This Oren Cass column deals with the some of the same issues as the previous post below. It also contains some foreign policy thoughts current in the Trump White House you need to see. Hat tip to Power Line for the link.
In it Stephen Miran, chair of Trump’s Council of Economic Advisors, quotes Scott Bessent, the new Treasury Secretary, as proposing the following.
Putting countries into different groups based on their currency policies, the terms of bilateral trade agreements and security agreements, their values and more. … These buckets can bear different tariff rates, and the government can lay out what actions a trade partner would need to undertake to move between the buckets.
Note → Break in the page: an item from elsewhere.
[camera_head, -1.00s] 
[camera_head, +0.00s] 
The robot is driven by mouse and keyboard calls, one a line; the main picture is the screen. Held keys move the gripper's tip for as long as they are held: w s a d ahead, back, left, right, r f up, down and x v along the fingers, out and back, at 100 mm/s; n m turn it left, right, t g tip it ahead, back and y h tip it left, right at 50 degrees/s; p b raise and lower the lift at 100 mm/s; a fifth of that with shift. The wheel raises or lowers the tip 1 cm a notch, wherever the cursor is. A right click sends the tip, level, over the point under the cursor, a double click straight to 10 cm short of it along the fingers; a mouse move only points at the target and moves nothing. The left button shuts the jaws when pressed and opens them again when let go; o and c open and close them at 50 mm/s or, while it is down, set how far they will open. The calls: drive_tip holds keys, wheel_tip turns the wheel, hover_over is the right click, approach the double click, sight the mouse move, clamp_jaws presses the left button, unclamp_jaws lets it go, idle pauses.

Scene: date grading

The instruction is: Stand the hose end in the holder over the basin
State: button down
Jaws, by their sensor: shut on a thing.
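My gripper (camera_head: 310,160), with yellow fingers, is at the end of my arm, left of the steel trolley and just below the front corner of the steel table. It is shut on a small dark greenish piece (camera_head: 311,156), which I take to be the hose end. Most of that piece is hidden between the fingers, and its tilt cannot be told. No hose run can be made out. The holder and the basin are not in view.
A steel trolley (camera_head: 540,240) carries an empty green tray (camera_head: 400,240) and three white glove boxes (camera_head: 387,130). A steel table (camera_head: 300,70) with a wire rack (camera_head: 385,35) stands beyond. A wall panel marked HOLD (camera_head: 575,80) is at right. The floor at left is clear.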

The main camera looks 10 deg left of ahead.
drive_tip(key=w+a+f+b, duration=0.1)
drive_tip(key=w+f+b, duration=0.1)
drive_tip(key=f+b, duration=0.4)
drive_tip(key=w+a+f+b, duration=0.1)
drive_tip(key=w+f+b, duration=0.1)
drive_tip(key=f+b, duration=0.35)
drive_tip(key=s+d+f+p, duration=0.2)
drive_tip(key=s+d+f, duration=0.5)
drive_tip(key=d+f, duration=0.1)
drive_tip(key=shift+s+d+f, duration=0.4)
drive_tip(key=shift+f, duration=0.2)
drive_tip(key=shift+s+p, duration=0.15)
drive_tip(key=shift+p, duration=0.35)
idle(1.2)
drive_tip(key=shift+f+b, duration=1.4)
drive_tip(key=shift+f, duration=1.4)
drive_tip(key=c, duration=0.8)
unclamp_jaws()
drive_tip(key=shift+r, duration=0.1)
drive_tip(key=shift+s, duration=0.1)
More clearly segmenting the international economy into zones based on common security and economic systems would help … highlight the persistence of imbalances and introduce more friction points to deal with them.
To which Miran adds:
Countries that want to be inside the defense umbrella must also be inside the fair trade umbrella.
Cass describes the dilemma facing other nations thus.
Doing so will be in their interest, as compared to the alternatives of falling into the Chinese sphere or being excluded from both ours and theirs. Only while the United States offers the alternative of “take advantage of us and gain all the benefits of our alliance anyway” does the option of complying with U.S. demands seem strange.
What they're proposing would essentially reestablish the Cold War "us vs. them" duopoly, with China replacing the USSR as our designated foe and some third group of "non-aligned" nations, typified by Indonesia and a few others in the first Cold War.
"Second verse, same as the first." History doesn't repeat itself but it often rhymes.